These vowels are partitioned three ways:
- Back: a, ı, o, u; and Front: e, i, ö, ü;
- Low: a, e, o, ö; and High: ı, i, u, ü;
- Unrounded: a, e, ı, i; and Rounded: o, ö, u, ü.
Most Turkish suffixes (for noun declension, verb conjugation, etc.) change their form based on the nature of the last vowel of the word to which they attach. These suffixes are of two kinds:
- Low vowel suffixes (A-type). Here the vowel of the suffix is a or e according as whether the vowel of the preceding syllable is back or front.
- Example: The plural marker on nouns is lar / ler, giving kuşlar, “birds”, but dişler, “teeth”.

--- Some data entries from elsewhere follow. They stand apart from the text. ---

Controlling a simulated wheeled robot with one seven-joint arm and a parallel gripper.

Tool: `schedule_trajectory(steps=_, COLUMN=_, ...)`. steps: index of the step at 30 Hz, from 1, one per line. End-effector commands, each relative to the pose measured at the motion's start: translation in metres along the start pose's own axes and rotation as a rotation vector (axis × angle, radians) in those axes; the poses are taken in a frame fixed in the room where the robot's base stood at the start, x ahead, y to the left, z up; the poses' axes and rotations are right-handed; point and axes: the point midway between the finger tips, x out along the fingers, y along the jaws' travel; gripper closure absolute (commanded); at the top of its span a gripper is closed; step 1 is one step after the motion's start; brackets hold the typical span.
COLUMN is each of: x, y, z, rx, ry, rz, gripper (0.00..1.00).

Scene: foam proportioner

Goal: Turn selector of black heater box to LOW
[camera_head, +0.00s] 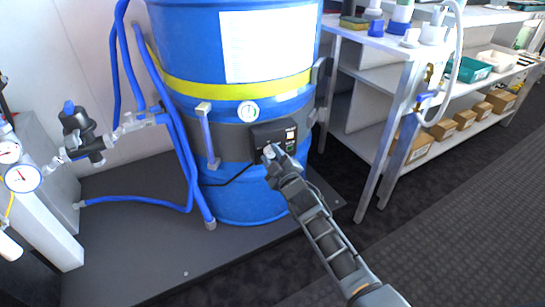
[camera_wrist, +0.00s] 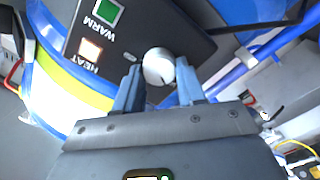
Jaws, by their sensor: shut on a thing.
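The black heater box (camera_head: 262,134) is mounted on the dark band around the blue drum (camera_head: 225,205). In the wrist view the box (camera_wrist: 135,40) shows a green square (camera_wrist: 107,11) by the word WARM and a pale, lit-looking square (camera_wrist: 90,49) by HEAT. The selector is a round silver knob (camera_wrist: 158,64) on the box face, with a small dark mark near its lower edge. My gripper (camera_head: 271,153) is at the lower front of the box, its two fingers shut on the knob from either side. No LOW marking is readable, so the knob's setting cannot be told.
Blue hoses (camera_head: 180,150) and a valve assembly (camera_head: 85,135) stand left of the drum, with pressure gauges (camera_head: 22,178) at the far left. A white shelf rack (camera_head: 400,90) with bottles and boxes stands to the right. Dark floor at lower right is clear.

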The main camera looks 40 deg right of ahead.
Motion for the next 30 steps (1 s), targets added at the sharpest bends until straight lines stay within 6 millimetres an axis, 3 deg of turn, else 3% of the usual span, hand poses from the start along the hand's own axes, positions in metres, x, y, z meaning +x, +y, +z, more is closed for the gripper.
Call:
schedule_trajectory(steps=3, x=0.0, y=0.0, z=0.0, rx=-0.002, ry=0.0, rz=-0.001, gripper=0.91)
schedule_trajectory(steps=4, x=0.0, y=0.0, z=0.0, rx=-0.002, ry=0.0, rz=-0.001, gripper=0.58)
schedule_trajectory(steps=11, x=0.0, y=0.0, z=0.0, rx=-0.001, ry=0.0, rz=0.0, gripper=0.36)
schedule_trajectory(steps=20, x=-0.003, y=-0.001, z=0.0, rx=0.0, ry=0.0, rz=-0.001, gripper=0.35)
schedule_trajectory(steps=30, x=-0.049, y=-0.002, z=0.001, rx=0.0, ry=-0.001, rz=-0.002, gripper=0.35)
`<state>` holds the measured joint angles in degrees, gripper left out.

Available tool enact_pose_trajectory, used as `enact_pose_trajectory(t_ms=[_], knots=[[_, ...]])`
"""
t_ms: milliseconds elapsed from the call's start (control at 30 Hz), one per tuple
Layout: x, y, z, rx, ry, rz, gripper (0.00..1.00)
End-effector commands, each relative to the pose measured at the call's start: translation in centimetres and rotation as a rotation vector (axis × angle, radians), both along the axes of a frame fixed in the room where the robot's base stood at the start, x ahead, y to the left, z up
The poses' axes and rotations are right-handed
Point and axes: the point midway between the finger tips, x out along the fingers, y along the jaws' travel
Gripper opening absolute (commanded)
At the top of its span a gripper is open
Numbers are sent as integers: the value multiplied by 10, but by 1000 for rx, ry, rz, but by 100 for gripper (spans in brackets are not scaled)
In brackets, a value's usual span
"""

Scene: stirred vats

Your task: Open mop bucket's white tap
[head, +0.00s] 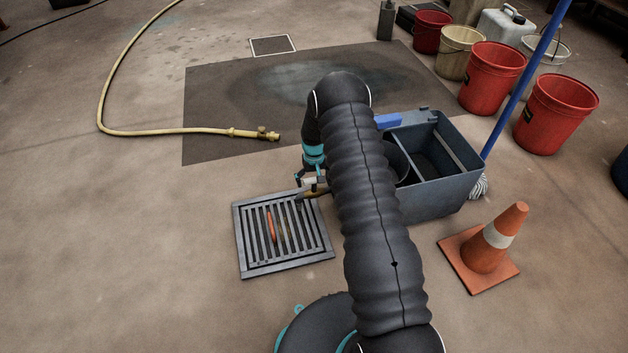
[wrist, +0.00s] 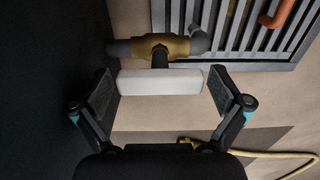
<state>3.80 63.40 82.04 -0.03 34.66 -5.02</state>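The mop bucket (head: 440,195) is a blue-grey tub standing right of my arm, which hides part of it. In the wrist view, the white tap handle (wrist: 160,82) is a pale bar lying crosswise on a dark stem. Behind it is a brass valve body (wrist: 160,47) with a grey pipe elbow at its right end. My gripper (wrist: 162,90) is open, with one finger near each end of the white bar and small gaps visible. In the head view my gripper (head: 313,180) is partly hidden beside the bucket's left side.
An orange cone (head: 508,222) stands at the right, near a blue mop handle (head: 520,85). A yellow hose (head: 180,131) lies at upper left. Several buckets stand at upper right.

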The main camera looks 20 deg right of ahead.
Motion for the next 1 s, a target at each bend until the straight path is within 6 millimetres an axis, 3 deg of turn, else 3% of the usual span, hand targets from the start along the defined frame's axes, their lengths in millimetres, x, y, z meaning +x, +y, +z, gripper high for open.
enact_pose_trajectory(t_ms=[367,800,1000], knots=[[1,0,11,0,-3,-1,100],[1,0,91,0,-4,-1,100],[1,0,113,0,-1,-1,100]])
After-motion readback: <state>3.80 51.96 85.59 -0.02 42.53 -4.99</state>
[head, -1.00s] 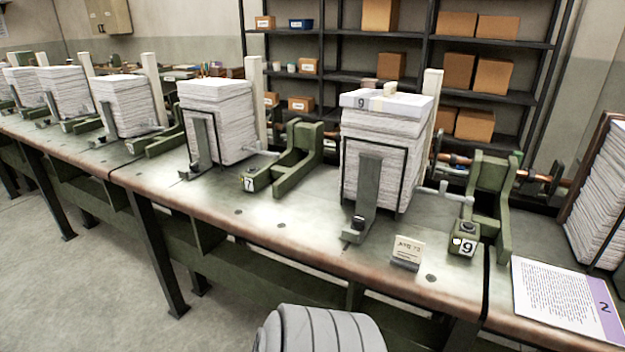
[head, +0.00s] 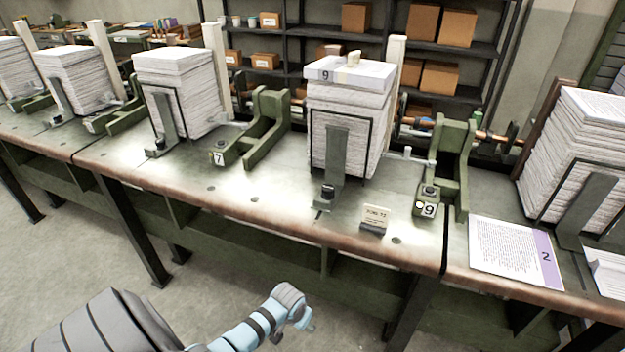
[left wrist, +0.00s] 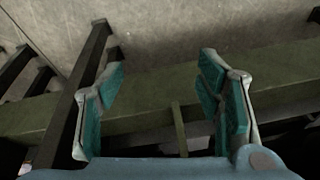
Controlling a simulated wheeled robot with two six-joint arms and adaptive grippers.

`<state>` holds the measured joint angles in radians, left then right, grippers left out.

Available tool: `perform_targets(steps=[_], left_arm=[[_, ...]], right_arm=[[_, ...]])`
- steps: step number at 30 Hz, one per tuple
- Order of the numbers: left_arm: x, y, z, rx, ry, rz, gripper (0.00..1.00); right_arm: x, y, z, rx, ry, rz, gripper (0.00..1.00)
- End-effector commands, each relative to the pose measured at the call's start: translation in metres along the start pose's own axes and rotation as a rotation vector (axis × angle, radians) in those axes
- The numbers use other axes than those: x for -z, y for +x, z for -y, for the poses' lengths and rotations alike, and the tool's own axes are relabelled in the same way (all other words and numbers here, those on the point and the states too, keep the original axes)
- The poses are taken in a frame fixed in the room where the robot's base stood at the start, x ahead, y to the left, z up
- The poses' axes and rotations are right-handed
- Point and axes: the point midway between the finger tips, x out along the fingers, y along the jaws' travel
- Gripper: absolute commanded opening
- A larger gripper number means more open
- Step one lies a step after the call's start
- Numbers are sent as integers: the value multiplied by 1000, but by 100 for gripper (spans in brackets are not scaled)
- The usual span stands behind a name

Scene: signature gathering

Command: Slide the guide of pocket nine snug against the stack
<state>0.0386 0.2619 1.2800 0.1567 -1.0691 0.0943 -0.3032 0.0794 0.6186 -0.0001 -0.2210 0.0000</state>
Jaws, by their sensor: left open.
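Pocket nine's tall paper stack (head: 345,130) stands upright on the bench, topped by a block marked 9 and a small pale object. A dark green upright plate (head: 335,160) on a foot stands at its front face. A green bracket (head: 455,150) with a 9 label (head: 426,209) stands to its right. A grey rod (head: 412,156) spans between stack and bracket. I cannot tell which part is the guide, or whether any touches the stack. My left gripper is open and empty in the left wrist view (left wrist: 160,58), below and in front of the bench. My right gripper is not in view.
The bench's front edge (head: 215,188) and green lower frame lie between my left arm and the pockets. A small sign (head: 375,218) stands before pocket nine. A sheet marked 2 (head: 510,250) and another stack (head: 585,145) are at right. Pocket seven (head: 220,158) is left.

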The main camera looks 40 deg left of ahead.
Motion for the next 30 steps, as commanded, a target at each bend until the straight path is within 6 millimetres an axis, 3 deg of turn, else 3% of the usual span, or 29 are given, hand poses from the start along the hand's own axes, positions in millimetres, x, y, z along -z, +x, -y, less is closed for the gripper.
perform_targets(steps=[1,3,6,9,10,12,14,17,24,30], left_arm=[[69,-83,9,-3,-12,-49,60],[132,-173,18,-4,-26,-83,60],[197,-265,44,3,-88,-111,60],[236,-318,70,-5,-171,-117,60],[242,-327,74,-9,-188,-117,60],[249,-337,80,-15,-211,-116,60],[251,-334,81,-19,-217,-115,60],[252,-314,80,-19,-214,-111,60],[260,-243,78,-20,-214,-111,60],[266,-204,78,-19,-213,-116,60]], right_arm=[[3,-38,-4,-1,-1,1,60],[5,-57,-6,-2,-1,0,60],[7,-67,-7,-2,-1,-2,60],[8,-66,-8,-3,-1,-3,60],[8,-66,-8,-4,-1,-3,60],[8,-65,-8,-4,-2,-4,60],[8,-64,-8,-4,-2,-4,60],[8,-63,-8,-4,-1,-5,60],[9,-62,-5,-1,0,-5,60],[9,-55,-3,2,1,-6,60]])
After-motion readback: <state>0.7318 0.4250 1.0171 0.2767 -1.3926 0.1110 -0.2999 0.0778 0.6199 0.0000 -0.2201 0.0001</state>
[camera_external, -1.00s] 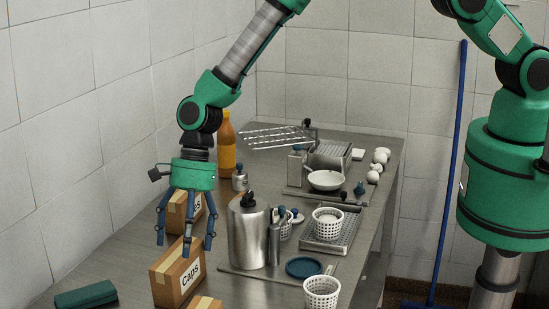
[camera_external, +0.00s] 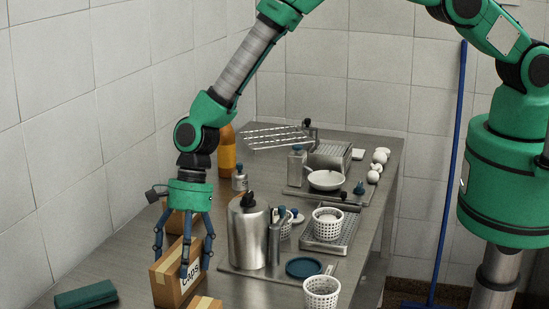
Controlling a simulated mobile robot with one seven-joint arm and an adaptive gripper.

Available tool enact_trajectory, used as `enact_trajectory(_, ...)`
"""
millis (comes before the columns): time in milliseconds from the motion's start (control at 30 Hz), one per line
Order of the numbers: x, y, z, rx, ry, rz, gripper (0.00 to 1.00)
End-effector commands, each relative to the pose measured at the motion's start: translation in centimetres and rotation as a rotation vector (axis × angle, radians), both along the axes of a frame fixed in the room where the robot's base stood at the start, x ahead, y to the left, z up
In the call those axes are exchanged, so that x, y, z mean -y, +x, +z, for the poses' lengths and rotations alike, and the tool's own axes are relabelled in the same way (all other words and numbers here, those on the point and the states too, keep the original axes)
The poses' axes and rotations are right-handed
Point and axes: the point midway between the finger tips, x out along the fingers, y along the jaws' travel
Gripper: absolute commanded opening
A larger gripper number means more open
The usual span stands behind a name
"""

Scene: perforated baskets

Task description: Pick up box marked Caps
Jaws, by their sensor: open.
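The brown cardboard box marked Caps (camera_external: 168,284) stands upright on the metal table, with a white label on its right-hand face. My gripper (camera_external: 183,262) points down with its fingers spread, open, around the upper part of the box. One finger hangs in front of the label and partly covers the lettering. Another finger shows at the left of the box. I cannot tell whether any finger touches it.
Another cardboard box (camera_external: 175,222) is partly hidden behind my gripper, and one (camera_external: 205,303) is cut off at the bottom edge. A steel canister (camera_external: 248,235) stands close on the right. A dark green case (camera_external: 85,295) lies at the left. White perforated baskets (camera_external: 321,291) stand farther right.

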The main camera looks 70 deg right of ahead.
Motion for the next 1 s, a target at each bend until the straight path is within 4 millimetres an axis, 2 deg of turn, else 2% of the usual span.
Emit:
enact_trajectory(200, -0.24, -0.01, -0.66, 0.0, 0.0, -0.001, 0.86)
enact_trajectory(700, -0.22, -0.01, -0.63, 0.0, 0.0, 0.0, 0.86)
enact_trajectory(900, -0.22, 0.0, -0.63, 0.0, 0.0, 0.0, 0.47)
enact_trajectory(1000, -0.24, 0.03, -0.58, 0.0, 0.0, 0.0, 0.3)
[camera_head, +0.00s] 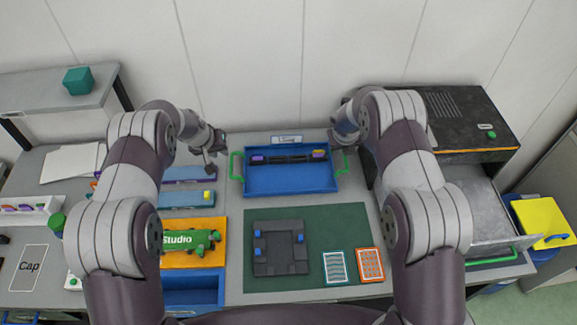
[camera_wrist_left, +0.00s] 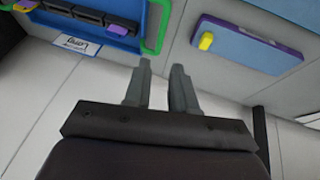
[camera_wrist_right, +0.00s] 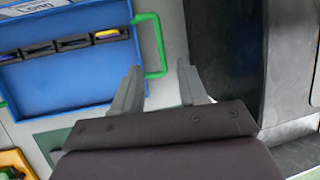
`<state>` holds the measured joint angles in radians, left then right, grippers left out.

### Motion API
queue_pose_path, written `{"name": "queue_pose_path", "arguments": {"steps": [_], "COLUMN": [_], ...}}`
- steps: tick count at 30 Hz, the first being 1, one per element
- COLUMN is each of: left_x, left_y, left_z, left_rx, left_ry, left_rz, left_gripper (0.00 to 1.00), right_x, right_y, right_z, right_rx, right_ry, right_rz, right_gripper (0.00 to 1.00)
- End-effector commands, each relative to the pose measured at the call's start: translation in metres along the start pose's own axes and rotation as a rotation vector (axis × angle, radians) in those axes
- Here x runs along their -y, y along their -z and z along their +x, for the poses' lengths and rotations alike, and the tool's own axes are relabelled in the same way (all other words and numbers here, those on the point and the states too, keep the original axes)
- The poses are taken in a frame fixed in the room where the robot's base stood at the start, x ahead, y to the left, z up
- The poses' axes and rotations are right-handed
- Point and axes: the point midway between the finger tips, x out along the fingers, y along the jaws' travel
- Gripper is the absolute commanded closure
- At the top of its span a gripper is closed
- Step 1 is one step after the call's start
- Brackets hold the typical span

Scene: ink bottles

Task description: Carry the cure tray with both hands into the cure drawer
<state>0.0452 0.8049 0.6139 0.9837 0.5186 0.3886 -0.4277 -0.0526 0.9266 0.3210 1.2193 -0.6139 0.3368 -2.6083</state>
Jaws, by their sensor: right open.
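The cure tray (camera_head: 262,188) is a blue tray with a green handle at each end, flat at the back middle of the bench. It holds a black bar with purple and yellow pieces. My left gripper (camera_head: 212,163) is open and empty, just left of the left handle (camera_wrist_left: 156,30). My right gripper (camera_head: 345,150) is open by the right handle (camera_wrist_right: 160,48), which shows ahead of its fingers; I see no contact. The cure drawer (camera_head: 468,205) stands pulled out at the right, below a black cabinet (camera_head: 450,115), with a green front handle (camera_head: 495,258).
A green mat (camera_head: 330,225) with a dark fixture (camera_head: 280,262) and two patterned cards lies in front of the tray. Blue holders (camera_head: 185,198) and an orange tray (camera_head: 205,255) are at the left. A yellow-lidded bin (camera_head: 540,220) stands right of the drawer.

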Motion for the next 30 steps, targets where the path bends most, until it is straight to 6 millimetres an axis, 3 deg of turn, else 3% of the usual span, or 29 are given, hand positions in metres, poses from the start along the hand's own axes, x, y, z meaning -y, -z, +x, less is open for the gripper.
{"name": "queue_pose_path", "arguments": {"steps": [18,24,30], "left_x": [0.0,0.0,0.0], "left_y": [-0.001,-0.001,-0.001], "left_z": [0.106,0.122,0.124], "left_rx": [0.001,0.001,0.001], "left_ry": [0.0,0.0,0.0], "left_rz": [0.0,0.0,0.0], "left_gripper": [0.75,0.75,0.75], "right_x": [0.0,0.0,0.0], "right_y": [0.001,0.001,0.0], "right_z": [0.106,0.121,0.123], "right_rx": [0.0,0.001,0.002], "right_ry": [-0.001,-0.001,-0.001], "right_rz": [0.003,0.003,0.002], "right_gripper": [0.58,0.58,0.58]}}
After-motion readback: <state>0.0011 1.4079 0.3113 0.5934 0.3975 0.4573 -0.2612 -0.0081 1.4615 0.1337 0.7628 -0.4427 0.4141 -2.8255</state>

- High vowel suffixes (I-type). Here the vowel of the suffix is ı or i or u or ü so as to match both the frontness and roundedness of the vowel of the preceding syllable.
- Example: The postposition lı / li / lu / lü means “with” or “containing”, so we have ballı, “with honey”, biberli, “with pepper”, çocuklu, “child-having”, and köylü, “villager”.
(Note that o and ö cannot be the vowel of variable-vowel suffixes, although there is at least one invariable suffix containing o.)
Turkish words tend to employ lots of suffixes one after the other, and vowel harmony affects all the vowels in succession. Consider the sentences Et donduruldu mu? and Et döndürüldü mü?. The first means “Did the meat get frozen?” and the second mean “Did the meat get turned (i.e. rotated)?”. Identical verb suffixes are used (four, if you include the I-type question particle mu), but they all take on different forms because the root don “freeze” has a back vowel and the root dön “turn” has a front vowel. Another nice illustration of this is the word çarpıştırıcılar, meaning “colliders”, as in “atom colliders”. Here the root is çarp “crash, hit, collide” and all the suffixes match it in being back and unrounded.
Actually, these rules apply not just to suffixes, but also to multi-syllable root words. Within such roots, the frontness of the first vowel dictates that of later ones. Animal examples: inek “cow”, boğa “bull”, öküz “ox”, köpek “dog”, deve “camel”, balık “fish”, koyun “sheep”, ördek “duck”, tavuk “chicken”, domuz “pig”.
I don’t know if following these rules is difficult for all English-speakers, but personally I find that that the rhythms of English stress and vowel reduction really interfere with my ability to adhere to them. What do I mean by “vowel reduction”? Consider the word Galatasaray, the name of a high school and a soccer team in Istanbul. English-speakers (from all countries) generally say something like Gılatısıray, putting stress on the second and fifth syllables and reducing the vowels of the other syllables to the weak sound ı (again, like the vowel in “gull”). This sounds ridiculous to Turks.
I find that I tend to do this for many harmonizing suffixes, especially I-type suffixes. For example, the question “Are you Turkish?” should be Türk müsün?, but when I say it it comes out like Türk mısın?. This kind of thing is bad and frequently not understood.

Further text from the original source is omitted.